Figure 3. Validation of ZBOT CFD Model Predictions for fluid flow and deformation of a spherical ullage in microgravity by a subcooled liquid jet mixing against ZBOT experimental results: (a) Model prediction of ullage position and deformation and flow vortex structures during subcooled jet mixing; (b) PIV image capture of flow vortex structures during jet mixing; (c) Ullage deformation captured by white light imaging; and (d) CFD model depiction of temperature contours during subcooled jet mixing. (ZBOT-1 Experiment, 2018) Image Credit: Dr. Mohammad Kassemi, Case Western Reserve University
Some of the interesting findings of the ZBOT-1experiment are as follows:
- Provided the first tank self-pressurization rate data in microgravity under controlled conditions that can be used for estimating the tank insulation requirements. Results also showed that classical self-pressurization is quite fragile in microgravity and nucleate boiling can occur at hotspots on the tank wall even at moderate heat fluxes that do not induce boiling on Earth.

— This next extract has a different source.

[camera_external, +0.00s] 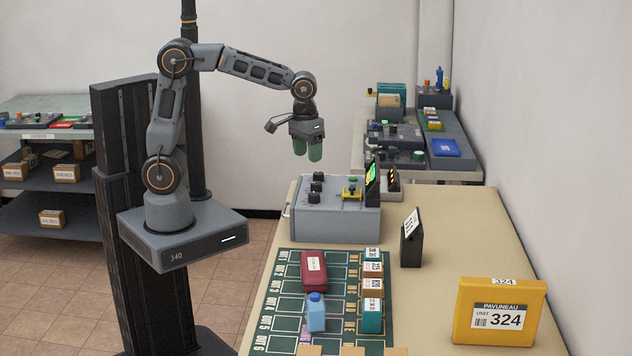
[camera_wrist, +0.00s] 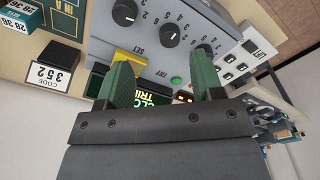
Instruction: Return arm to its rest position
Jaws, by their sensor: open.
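My gripper (camera_external: 308,147) hangs from the raised arm in the external view, pointing down above the back edge of the table. Its two green fingers are apart, with nothing between them. In the wrist view my gripper (camera_wrist: 165,85) also shows its fingers spread and empty, in front of the grey control box. The control box (camera_external: 335,222) stands on the table below and apart from the fingers. It has black knobs, a yellow part and a lit green display (camera_external: 372,173).
The table (camera_external: 470,245) holds a green slotted mat (camera_external: 290,330) with a red case (camera_external: 314,271), a blue bottle (camera_external: 316,312) and several small boxes. A black code stand (camera_external: 411,247) and a yellow unit 324 box (camera_external: 498,312) stand at right. A shelf (camera_external: 40,180) stands at left.

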- Proved that ZBO pressure control is feasible and effective in microgravity using subcooled jet mixing, but also demonstrated that microgravity ullage-jet interaction does not follow the expected classical regime patterns (see Figure 3).
- Enabled observation of unexpected cavitation during subcooled jet mixing, leading to massive phase change at both sides of the screened Liquid Acquisition Device (LAD) (see Figure 4). If this type of phase change occurs in a propellant tank, it can lead to vapor ingestion through the LAD and disruption of liquid flow in the transfer line, potentially leading to engine failure.
- Developed a state-of-the-art two-phase CFD model validated by over 30 microgravity case studies (an example of which is shown in Figure 3). ZBOT CFD models are currently used as an effective tool for propellant tank scaleup design by several aerospace companies participating in the NASA tipping point opportunity and the NASA Human Landing System (HLS) program.